As many as 25 ships have sunk in the Arabian Sea in the last three years due to rough weather coupled with negligence of seafarers, a top shipping official has said.
"Data for the last three years on shipping casualties in the Arabian sea have been analysed in depth which shows 23 ships sank due to serious technical and human failure aboard such ships," Nautical Surveyor-cum-Deputy Director General of Shipping (Technical) Captain Deepak Kapoor has said in a reply under the Right to Information Act.
The response came in the wake of an application filed by a Mumbai resident-- Attar Azeemi who wanted to know the reason behind the sinking of five merchant vessels during monsoons this year.
"The factors and primary cause of these accidents have been--very severe weather conditions during the monsoon period, the negligence on part of the Indian seafarers in exercising due care and displaying their professional skills in discharging their duties," Kapoor said.
In addition to this, poor maintenance of the vessels by the owners along with various other factors like slips, lapses, mistakes, fatigue, defect in design of ships, which have contributed towards sinking ships, he added.
According to the DG Shipping, two ships with Indian crew flying Indian and foreign flag sank in the Arabian sea in July due to poor maintenance, severe weather conditions, lack of observance of good seamanship besides safe watch keeping practices as prescribed in national and international regulations.
The operation of foreign flag ships while in Indian waters is governed under the provisions of the Marine Safety Act (MSA), which has incorporated maritime related international conventions for safety of life at sea.
Similarly, Indian flag ships, wherever they may be are governed through MSA rules.

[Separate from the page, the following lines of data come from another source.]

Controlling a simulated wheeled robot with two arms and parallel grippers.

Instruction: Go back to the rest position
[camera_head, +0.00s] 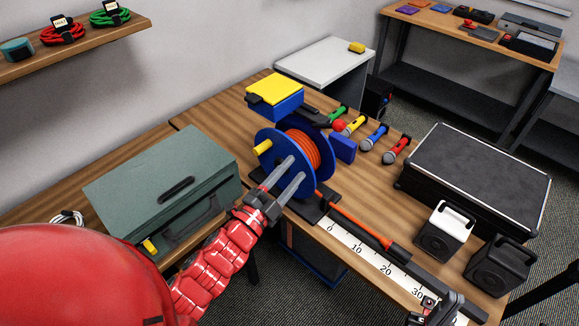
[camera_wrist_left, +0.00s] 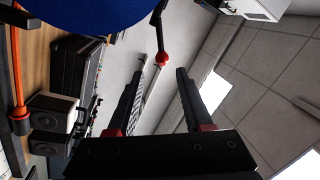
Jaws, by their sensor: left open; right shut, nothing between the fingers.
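My left gripper (camera_head: 296,168) is open, its two grey fingers in front of the near side of the blue cable reel (camera_head: 267,143) with orange cable on it. In the left wrist view the fingers (camera_wrist_left: 160,72) are apart with nothing between them. The reel's blue flange (camera_wrist_left: 95,12) fills the top left there. I cannot tell whether the fingers touch the reel. My right gripper (camera_head: 434,305) is at the bottom right of the head view, by the end of the ruler strip (camera_head: 350,243); it is shut and empty, partly cut off by the frame.
A green toolbox (camera_head: 150,185) stands left of the reel. Several microphones (camera_head: 373,138) lie behind it to the right. A black case (camera_head: 475,180) and two speaker boxes (camera_head: 445,232) stand at the right.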

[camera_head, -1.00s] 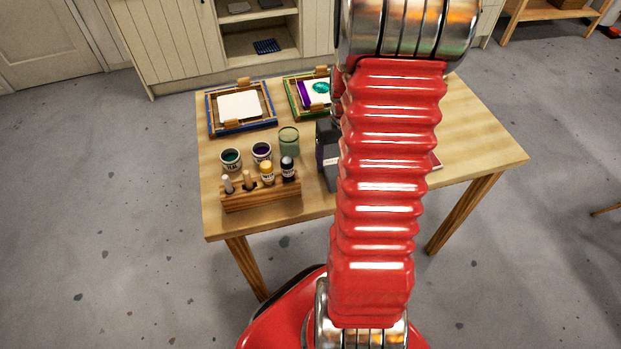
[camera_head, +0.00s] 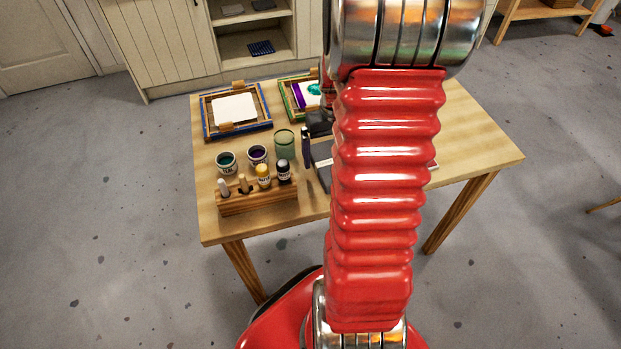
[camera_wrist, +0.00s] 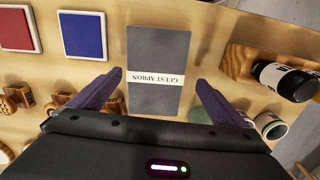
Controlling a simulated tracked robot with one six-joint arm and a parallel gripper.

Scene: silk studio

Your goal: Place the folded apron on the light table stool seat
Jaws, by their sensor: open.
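The folded apron (camera_wrist: 158,98) is a flat dark grey rectangle on the wooden table, with a white "GUEST APRON" band upside down in the wrist view. My gripper (camera_wrist: 159,76) is open over it, with one dark purple finger to each side and nothing held. Whether the fingers touch the apron or the table cannot be told. In the head view the apron (camera_head: 323,170) shows only as a dark edge left of my red arm, beside a gripper finger. No stool seat can be made out.
The table (camera_head: 470,140) also bears a wooden bottle rack (camera_head: 258,199), ink jars (camera_head: 227,162), a green glass (camera_head: 284,143) and framed screens (camera_head: 236,107). Red (camera_wrist: 17,30) and blue (camera_wrist: 82,35) pads lie beside the apron. A wooden piece (camera_head: 604,206) shows at the right edge.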

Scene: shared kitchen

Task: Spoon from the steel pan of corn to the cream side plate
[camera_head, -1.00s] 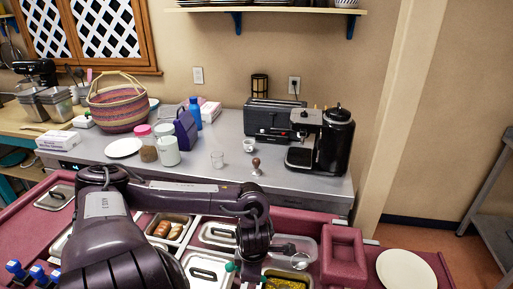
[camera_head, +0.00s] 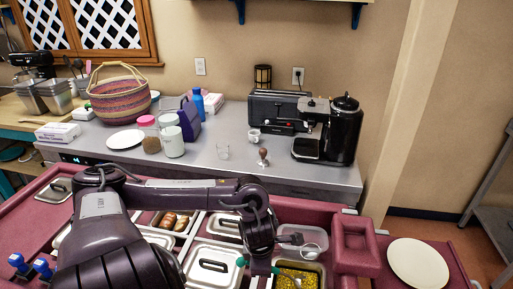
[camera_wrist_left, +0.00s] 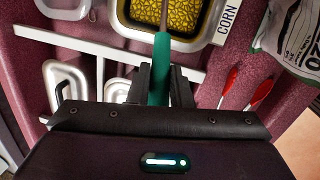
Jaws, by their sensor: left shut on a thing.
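The steel pan of corn (camera_head: 322,270) is at the bottom of the head view, with yellow corn in it; it also shows at the top of the left wrist view (camera_wrist_left: 207,38), beside a CORN label. My left gripper (camera_wrist_left: 160,80) is shut on the green handle of a spoon (camera_wrist_left: 161,62). The spoon's shaft runs over the corn; its bowl is out of the wrist view, and I cannot tell whether it touches the corn. In the head view my left gripper (camera_head: 260,268) is just left of the corn. The cream side plate (camera_head: 418,263) lies empty at the right. My right gripper is not in view.
An empty maroon square holder (camera_head: 355,243) stands between the corn pan and the plate. Lidded steel pans (camera_head: 212,266) are left of the corn. Red-handled utensils (camera_wrist_left: 231,82) and a bag (camera_wrist_left: 290,35) show in the wrist view.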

It is the responsibility of the ship owner to comply with the provisions of these regulations in sending the vessel in sea worthy state and maintain this status during its operation.
"Master and the crew are required to comply with the procedures set by the owner relating to safe operation of the vessel. But in this case, it was observed that either the owner or crew have failed to discharge their obligations which led to technical or human or both failures," Kapoor said.
The Deputy DG Shipping said that under the provisions of Marine Safety Act, a formal investigation by the Chief Metropolitan Magistrate has been ordered in the two cases.